As for McIntyre, he said he's not paid by anyone, nor formally affiliated with any agency or industry. He's just an old math whiz with time on his hands, and an eccentric hobby.
"I don't know why I'm doing it," he said. "I have no particular cause, and I'm not trying to change public policies. I sort of like doing it, and I'm good at it."
If scientists were really interested in learning the truth about global warming, McKitrick said he and McIntyre would be encouraged for contributing to the debate. Instead, they are seen as unwelcome outsiders, meddling where they have no business.
He said many of the world's top climate modellers have circled the wagons, denied them access to raw data and cast personal aspersions against the pair.
"Look at the e-mails," said McKitrick. "There's such strong tribalism in the field.

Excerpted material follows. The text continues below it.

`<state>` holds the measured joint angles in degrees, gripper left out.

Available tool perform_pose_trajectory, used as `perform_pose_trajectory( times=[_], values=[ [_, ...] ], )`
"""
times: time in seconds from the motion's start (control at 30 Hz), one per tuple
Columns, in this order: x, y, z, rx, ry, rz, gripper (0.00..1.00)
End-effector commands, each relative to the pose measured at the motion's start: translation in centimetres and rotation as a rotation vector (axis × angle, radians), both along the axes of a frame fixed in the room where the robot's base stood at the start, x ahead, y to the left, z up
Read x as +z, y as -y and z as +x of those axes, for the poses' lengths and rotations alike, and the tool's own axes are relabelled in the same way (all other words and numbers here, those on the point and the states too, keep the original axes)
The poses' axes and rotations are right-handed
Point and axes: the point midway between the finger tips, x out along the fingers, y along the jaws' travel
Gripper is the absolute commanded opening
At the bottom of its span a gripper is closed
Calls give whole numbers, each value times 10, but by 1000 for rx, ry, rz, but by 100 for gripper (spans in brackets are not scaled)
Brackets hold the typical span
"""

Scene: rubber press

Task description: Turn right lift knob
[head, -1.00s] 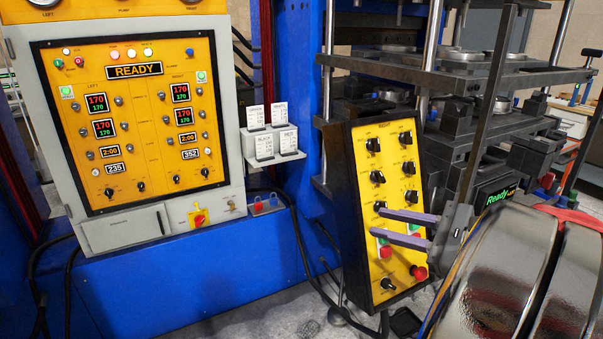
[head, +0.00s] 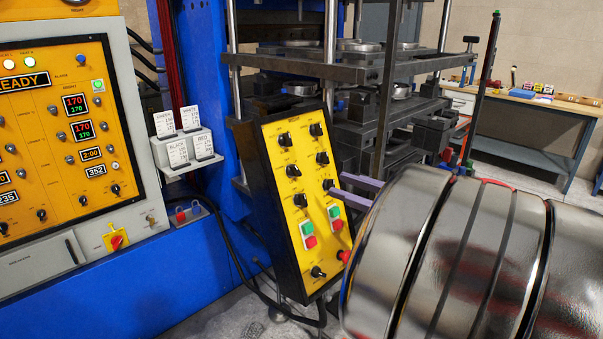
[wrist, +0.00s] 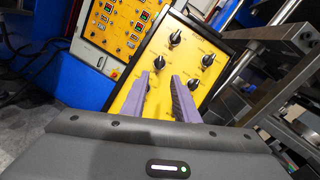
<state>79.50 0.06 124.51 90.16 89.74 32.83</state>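A tilted yellow control panel (head: 278,158) with a black frame carries several black knobs. Its labels are too small to read, so I cannot tell which is the right lift knob. One knob (head: 328,184) in the right column, third from the top, is beside my fingertips in the head view. My gripper (head: 335,184) has two purple fingers set apart, with nothing held between them. In the wrist view, my gripper (wrist: 168,70) points at the panel (wrist: 186,58), and its fingers partly cover the lower knobs. Whether the fingertips touch the panel is unclear.
Green and red push buttons (head: 310,241) sit below the knobs, with a red mushroom button (head: 344,256) close under my arm. A press with metal platens (head: 345,72) stands behind. A larger yellow control cabinet (head: 45,130) and a card holder (head: 187,150) are at the left.

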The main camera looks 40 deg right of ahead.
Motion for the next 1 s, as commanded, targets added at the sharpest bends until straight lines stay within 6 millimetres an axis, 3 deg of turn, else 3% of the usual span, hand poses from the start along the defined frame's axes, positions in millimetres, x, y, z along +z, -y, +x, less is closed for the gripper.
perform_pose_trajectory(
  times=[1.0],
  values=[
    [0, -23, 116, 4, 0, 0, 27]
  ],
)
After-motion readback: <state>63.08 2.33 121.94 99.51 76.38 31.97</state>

"The extraordinary thing about the climate issue, is that the scientific principle of critical thinking, of exploring the data and stating your views regardless of what your senior colleagues think - that idea has been lost in this field."
Not all climatologists have dismissed their work.
"M and M need to be taken seriously," said Judith Curry - a global warming believer - who chairs the School of Earth and Atmospheric Sciences at the Georgia Institute of Technology.
"Sometimes scientists can't see the forest for the trees until someone from the outside steps in and looks at this with fresh eyes. What McIntyre has done is elevate the level of statistical analysis used in constructing the paleo temperature record."
While McKitrick said he's dubious about the threat of climate change, and thinks his research has helped cast doubt on such fears, McIntyre - despite the demonization of him by his opponents - said he really doesn't know what to think.
"I honestly don't know whether it is a big problem, a little problem or a medium problem," he said. "And I don't think the skeptics have proven that global warming is not a problem."
What he will say is that the world needs clear, indisputable evidence of climate change - not scientific claims by the IPCC of rapidly rising modern temperatures, based on what he calls questionable data and "untested, inaccurate calculations."